Einweihung vor Eröffnung

Das war die Vernissage-Nacht im Café littéraire von St-Louis, das aber erst nach der Buchmesse vom 11. bis 13. Mai 2007 seinen Betrieb voll aufnimmt

Von Jürg-Peter Lienhard



Sankt Ludwig by night - «Café littéraire» von St-Louis in der Nacht der Einweihung am 4. Mai 2007: Ein wunderschönes Bild - zumindest, wenn man es nicht von der «Wetterseite» betrachten muss… Alle Fotos J.-P. Lienhard, Basel © 2007


«Le café et la littérature ont toujours fait bon ménage» - frei übersetzt: Beiz und Literatur wirkten gerne im selben «Haushalt» - so begann Député-Maire Jean Ueberschlag von St-Louis am Freitag, 4. Mai 2007, seine Einweihungs-Rede für das «Café littéraire» in der umgebauten und renovierten «Maison David», einem der wenigen in St-Louis erhalten geblieben typischen Elsässer Fachwerkbauten. Nun hat also St-Louis sein Literaten-Café, seinen ganz speziellen kulturellen Treffpunkt im Zentrum von Basels Nachbarstadt, die sich keines solchen Kleinods an derart prominenter Stelle rühmen darf…

Wenn von Literatur die Rede ist, wenn ein Literaturhaus eingeweiht wird, darf man gespannt sein, wie die Politik die meist schriftlich abgefassten Reden formuliert.
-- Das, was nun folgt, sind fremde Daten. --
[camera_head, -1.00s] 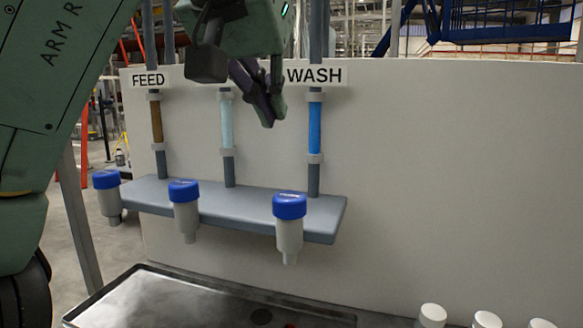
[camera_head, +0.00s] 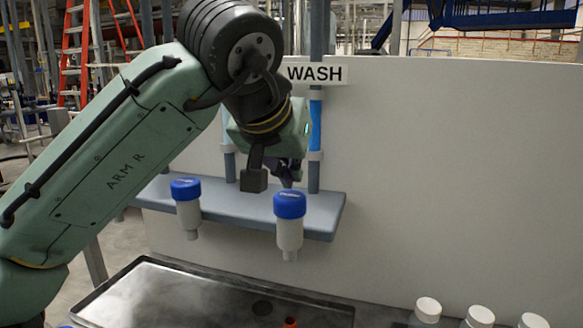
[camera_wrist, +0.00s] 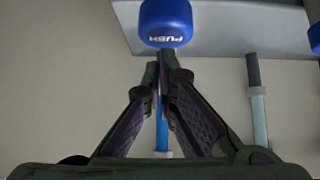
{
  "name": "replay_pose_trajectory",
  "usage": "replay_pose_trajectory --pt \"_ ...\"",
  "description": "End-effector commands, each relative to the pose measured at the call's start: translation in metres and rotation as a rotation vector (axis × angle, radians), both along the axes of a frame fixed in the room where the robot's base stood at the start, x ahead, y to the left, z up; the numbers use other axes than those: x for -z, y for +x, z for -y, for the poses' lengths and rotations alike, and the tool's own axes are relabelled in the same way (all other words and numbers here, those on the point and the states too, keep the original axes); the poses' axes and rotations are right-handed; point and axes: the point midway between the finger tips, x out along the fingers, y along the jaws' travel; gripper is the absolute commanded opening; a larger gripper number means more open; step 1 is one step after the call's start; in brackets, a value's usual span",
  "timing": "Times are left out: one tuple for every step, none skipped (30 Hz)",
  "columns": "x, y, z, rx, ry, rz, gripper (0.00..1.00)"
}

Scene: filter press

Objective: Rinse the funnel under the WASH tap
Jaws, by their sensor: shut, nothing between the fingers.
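The WASH tap has a blue push cap (camera_head: 290,205) on a pale grey body (camera_head: 290,236) at the front of the grey shelf; a blue pipe (camera_head: 315,125) runs down behind it under the WASH sign (camera_head: 315,73). In the wrist view its cap (camera_wrist: 166,24), marked PUSH, is just beyond my fingertips. My gripper (camera_head: 287,178) is shut and empty, close to the cap; I cannot tell if it touches. My gripper also shows in the wrist view (camera_wrist: 166,68), its fingertips together. An orange-red piece (camera_head: 290,322) shows at the bottom edge in the tray; I cannot tell whether it is the funnel.
Another blue-capped tap (camera_head: 186,208) hangs to the left on the shelf (camera_head: 240,205). A metal tray (camera_head: 185,290) with a dark drain lies below. Several white-capped bottles (camera_head: 427,310) stand at the lower right. The wall at right is clear.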

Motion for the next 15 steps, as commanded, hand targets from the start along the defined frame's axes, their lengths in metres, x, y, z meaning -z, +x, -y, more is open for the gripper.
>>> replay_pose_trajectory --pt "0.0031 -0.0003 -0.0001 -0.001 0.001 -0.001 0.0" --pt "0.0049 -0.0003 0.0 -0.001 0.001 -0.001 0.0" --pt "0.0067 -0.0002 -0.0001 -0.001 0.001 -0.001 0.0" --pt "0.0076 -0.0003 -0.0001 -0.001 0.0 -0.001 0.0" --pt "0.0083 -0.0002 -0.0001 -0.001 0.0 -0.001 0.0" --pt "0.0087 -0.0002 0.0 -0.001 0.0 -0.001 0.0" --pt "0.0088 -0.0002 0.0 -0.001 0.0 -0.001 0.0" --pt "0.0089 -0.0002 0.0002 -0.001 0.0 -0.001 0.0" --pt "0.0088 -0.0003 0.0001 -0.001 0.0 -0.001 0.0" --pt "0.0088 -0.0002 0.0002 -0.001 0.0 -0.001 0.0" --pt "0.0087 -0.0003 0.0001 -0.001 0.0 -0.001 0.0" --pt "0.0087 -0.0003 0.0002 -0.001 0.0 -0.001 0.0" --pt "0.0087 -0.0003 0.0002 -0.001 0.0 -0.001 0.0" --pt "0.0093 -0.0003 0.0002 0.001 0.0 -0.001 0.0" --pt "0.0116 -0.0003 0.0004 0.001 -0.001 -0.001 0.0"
Und da gab's in der Rede von Député-Maire Ueberschlag gleich die erste Überraschung: Natürlich zitierte er zu Beginn Balzac, Voltaire, Diderot und Rousseau, die im berühmten Café Procope in Paris, das 1686 gegründet worden war, «literweise inhalierten»… Doch mehr als das gibt die an die Medienvertreter verteilte schriftliche Rede nicht her, denn der frühere Zahnarzt Ueberschlag hielt sich überhaupt nicht an sein Manuskript, sondern zeigte sich in freier Rede als durchaus erstaunlich Literaturkundiger, und nicht nur das, er ist auch bewandt in Literaturgeschichte.



Député-Maire Jean Ueberschlag hat ganz offensichtlich ein Faible für Literatur, und auch ohne Manuskript spricht er druckreif literarisch.


Natürlich in französischer Literatur, obwohl er noch perfekt Elsässisch spricht, aber eben: Wer im Elsass in Politik macht, schielt zweifellos nach Paris, ist dort fast besser zuhause als in der Randregion Elsass, der «province gérmanique», wie der Sonnenkönig nach dem Dreissigjährigen Krieg es - im ganzen Zusammenhang zynisch - titulierte. Immerhin heissen die anderen kulturellen Institutionen in St-Louis nach Pariser Grössen: Der Theater- und Kino-Komplex «La coupole», genannt nach Sartres Lieblings-Café in Paris oder die Bibliothek und Mediathek «Le parnasse» - wobei der Kunstraum «Espace d‘art contemporain» unter dem Sankt-Ludwiger Wahrzeichen, dem Fernet-Branca-Adler aus der deutschen Zeit, eingerichtet ist.

Sehr bemerkenswert in der schriftlichen Version der Rede Ueberschlags ist ein stolzer Satz, der gewissermassen das neue Selbstverständnis von St-Louis umschreibt: Man baut nicht ein «Herz» einer Stadt allein mit Wohnungen, Geschäften und Dienstleistungen. Zu einer Leben gebärenden Struktur gehören eben auch die genannten Institutionen, deren bauliche und ausstattungsmässige Aufwertung ein Verdienst des nun doch lange Jahre amtierenden Bürgermeisters ist.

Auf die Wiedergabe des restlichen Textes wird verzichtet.